Please find all lines in the data that hold the string "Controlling" and copy them.

Robot task records:
********************

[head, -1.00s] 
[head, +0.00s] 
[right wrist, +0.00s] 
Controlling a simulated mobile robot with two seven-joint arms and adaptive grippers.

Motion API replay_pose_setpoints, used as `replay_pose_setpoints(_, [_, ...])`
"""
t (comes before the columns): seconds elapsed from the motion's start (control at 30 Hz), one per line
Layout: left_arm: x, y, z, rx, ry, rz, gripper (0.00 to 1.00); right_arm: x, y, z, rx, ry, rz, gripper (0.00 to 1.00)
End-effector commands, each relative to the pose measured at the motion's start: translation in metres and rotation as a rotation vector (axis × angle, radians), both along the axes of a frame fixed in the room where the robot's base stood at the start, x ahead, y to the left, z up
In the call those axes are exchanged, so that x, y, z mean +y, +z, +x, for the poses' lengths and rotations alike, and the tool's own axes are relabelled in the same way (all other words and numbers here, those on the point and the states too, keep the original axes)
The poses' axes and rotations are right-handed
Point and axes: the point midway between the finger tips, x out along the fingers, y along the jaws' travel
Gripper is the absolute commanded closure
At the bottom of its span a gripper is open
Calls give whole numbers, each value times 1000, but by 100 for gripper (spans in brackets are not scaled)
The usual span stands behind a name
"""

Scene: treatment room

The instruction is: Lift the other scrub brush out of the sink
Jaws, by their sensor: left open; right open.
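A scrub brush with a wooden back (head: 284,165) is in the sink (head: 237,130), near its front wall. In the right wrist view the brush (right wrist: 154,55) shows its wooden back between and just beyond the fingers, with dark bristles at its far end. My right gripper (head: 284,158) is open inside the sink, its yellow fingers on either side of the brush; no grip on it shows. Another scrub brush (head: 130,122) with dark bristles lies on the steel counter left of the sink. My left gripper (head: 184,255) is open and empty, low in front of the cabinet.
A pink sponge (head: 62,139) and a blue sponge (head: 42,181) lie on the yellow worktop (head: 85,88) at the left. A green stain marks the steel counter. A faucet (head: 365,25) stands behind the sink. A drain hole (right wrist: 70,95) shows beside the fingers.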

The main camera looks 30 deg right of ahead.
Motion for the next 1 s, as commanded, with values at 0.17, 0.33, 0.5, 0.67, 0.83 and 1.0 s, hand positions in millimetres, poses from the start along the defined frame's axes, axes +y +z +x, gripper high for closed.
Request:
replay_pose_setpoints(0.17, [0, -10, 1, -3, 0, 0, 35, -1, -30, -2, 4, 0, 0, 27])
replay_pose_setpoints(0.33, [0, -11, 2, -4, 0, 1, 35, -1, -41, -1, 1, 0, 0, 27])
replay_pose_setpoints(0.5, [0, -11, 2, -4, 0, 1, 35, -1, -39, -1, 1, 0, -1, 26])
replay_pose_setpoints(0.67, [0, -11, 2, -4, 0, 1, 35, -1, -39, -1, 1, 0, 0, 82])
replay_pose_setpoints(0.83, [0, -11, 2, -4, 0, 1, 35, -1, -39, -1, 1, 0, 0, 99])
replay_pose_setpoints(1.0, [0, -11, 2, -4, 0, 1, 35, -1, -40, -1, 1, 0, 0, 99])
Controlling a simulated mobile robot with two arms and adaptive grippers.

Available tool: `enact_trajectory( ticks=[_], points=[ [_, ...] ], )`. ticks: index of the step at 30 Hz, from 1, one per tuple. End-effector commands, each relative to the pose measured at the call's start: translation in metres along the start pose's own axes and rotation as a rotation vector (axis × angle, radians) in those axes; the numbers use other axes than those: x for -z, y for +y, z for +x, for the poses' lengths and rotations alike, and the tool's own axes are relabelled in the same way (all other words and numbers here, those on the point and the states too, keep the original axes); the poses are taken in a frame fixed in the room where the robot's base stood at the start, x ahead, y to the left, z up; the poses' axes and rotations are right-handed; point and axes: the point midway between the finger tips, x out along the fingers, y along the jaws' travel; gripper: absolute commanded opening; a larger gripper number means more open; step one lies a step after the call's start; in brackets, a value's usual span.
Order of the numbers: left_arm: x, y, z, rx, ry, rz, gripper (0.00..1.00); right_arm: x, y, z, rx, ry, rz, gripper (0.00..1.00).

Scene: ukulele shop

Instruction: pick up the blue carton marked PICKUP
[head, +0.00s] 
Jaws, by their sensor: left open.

********************

▶ Solution for this exercise:
Controlling a simulated mobile robot with two seven-joint arms and adaptive grippers.
Controlling a simulated mobile robot with two arms and adaptive grippers.

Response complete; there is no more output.